Exercise :: Check each line of the listing below for the string "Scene", and copy the ones that have it.

Record excerpts ::
------------------------------------------------------------
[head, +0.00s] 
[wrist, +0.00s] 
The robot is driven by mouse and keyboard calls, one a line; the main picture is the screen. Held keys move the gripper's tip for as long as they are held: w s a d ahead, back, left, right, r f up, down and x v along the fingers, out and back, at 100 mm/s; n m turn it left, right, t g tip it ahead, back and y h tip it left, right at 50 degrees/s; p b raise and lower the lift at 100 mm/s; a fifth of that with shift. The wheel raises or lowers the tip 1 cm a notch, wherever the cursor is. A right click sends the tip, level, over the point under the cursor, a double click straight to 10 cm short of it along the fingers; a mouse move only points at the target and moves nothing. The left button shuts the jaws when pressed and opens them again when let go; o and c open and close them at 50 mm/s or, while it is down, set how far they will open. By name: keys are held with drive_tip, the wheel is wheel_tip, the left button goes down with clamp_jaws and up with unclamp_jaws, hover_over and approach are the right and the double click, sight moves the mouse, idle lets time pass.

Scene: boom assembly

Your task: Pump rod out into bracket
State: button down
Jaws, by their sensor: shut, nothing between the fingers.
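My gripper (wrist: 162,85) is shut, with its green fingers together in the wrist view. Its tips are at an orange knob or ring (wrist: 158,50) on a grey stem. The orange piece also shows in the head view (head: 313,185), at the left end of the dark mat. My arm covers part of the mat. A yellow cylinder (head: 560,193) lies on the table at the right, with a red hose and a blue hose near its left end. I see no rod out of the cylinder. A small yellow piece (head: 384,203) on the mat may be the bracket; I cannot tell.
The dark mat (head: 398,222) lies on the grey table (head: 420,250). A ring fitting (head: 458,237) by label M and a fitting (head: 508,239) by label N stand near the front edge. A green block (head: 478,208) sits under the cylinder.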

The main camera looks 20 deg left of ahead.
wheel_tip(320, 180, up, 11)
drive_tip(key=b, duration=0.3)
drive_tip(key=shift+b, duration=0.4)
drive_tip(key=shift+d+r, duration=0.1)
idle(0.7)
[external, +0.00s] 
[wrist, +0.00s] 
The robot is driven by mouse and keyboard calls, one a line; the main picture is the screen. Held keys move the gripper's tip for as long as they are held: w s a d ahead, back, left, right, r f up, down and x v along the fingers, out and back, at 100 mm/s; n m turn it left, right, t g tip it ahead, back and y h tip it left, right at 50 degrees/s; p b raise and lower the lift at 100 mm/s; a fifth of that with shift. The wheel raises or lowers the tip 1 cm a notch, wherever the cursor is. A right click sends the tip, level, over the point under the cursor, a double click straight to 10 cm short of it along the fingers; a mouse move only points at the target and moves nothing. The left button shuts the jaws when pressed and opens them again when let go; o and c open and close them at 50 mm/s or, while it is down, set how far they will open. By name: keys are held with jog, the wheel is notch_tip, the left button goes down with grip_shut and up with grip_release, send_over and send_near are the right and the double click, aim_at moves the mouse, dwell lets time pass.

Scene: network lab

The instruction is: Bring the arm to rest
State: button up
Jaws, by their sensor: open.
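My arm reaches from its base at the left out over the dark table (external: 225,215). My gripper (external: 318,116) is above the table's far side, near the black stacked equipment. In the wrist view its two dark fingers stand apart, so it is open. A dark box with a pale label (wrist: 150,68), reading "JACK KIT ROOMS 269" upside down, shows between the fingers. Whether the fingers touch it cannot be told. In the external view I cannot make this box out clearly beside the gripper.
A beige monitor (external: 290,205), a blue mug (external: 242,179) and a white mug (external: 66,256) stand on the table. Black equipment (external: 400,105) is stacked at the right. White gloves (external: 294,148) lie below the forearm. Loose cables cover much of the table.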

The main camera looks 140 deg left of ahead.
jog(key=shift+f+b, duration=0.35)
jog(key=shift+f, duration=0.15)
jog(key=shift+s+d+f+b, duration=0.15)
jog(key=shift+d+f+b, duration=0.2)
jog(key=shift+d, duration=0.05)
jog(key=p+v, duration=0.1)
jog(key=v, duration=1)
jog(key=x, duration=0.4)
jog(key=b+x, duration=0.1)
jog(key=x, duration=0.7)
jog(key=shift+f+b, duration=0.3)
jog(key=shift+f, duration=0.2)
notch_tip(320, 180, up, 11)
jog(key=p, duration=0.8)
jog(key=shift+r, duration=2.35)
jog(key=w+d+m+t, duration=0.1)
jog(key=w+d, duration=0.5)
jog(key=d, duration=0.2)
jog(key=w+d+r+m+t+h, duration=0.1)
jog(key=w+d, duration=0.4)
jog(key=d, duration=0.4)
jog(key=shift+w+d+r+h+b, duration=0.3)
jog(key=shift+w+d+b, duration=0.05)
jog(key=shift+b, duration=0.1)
------------------------------------------------------------
Answer to this problem ::
Scene: boom assembly
Scene: network lab

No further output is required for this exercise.